Records from a dataset:
--------

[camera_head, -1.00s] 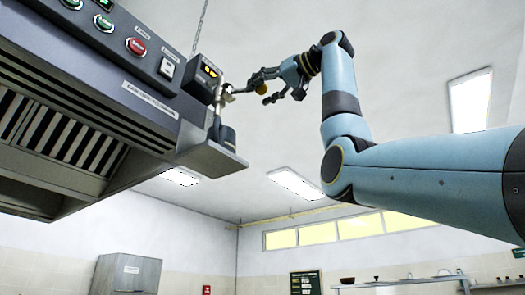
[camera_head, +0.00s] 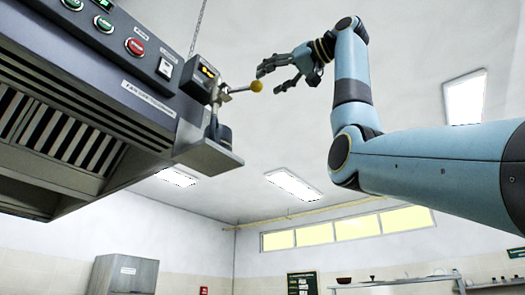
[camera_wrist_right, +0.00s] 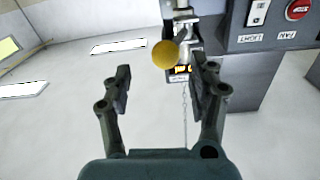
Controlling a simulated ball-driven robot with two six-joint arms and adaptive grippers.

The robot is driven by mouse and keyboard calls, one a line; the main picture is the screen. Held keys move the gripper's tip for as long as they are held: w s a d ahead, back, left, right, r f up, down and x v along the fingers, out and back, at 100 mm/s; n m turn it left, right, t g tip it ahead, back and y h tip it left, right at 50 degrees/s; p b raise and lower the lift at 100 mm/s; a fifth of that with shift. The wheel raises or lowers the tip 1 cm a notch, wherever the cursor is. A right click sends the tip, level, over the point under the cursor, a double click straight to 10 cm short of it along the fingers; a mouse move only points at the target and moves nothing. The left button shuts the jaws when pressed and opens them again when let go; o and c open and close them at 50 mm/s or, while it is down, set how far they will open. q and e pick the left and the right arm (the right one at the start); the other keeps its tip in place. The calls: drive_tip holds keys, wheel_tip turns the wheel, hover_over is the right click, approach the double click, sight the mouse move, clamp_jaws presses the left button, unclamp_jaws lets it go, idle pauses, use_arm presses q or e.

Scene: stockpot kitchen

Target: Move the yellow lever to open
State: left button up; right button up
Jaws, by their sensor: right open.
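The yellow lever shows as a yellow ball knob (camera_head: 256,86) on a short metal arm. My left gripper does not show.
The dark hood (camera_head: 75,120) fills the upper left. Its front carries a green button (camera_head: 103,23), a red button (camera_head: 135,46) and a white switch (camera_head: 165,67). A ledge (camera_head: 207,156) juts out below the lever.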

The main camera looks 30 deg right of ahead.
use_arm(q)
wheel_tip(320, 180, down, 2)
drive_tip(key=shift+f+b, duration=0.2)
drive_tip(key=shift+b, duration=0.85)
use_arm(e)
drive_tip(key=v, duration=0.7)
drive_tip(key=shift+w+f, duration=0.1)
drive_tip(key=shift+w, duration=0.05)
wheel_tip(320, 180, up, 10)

--------

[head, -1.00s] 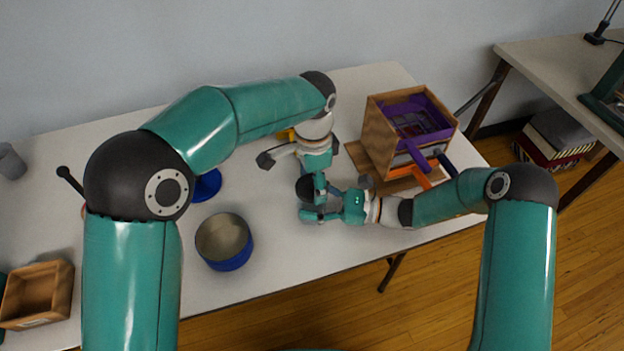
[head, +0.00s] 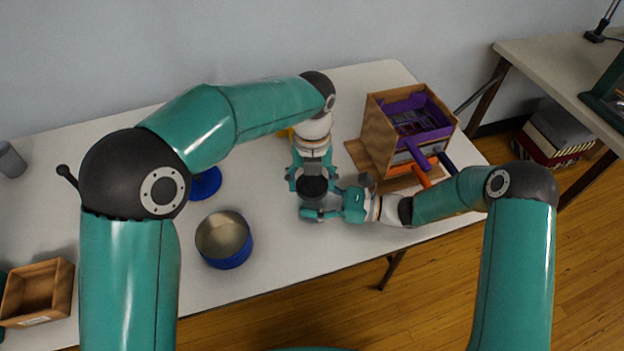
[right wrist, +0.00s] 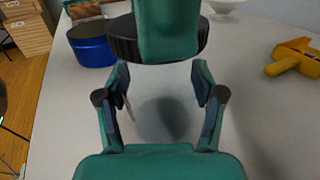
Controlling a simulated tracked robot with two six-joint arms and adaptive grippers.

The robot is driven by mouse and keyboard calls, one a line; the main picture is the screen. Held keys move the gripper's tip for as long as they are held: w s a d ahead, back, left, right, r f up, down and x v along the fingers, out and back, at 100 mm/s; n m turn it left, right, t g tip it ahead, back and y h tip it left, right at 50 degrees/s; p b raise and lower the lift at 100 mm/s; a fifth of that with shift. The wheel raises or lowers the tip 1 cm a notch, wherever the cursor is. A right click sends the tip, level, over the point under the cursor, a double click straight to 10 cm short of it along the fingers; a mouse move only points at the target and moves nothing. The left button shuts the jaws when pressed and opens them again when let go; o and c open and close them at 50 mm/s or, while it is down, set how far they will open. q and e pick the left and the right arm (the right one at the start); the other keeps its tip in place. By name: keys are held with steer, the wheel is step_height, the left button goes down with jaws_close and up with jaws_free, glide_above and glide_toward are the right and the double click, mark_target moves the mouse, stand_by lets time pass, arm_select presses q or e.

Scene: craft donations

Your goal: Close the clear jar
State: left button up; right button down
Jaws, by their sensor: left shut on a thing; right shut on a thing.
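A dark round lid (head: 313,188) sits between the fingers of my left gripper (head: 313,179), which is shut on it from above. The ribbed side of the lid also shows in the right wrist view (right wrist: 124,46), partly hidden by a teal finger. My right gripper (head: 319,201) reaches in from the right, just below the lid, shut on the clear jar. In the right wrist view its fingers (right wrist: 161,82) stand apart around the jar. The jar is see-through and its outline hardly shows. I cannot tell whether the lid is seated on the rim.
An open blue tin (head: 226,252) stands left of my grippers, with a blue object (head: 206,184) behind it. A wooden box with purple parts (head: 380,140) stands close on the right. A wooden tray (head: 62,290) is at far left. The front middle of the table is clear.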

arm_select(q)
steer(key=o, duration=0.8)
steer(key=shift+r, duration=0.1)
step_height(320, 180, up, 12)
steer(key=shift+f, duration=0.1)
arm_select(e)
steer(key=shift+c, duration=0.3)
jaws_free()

--------

> _Task to carry out_
Find the lines above holding the word "adaptive" and show them.

> _Result of this task_
Controlling a simulated ball-driven robot with two six-joint arms and adaptive grippers.
Controlling a simulated tracked robot with two six-joint arms and adaptive grippers.

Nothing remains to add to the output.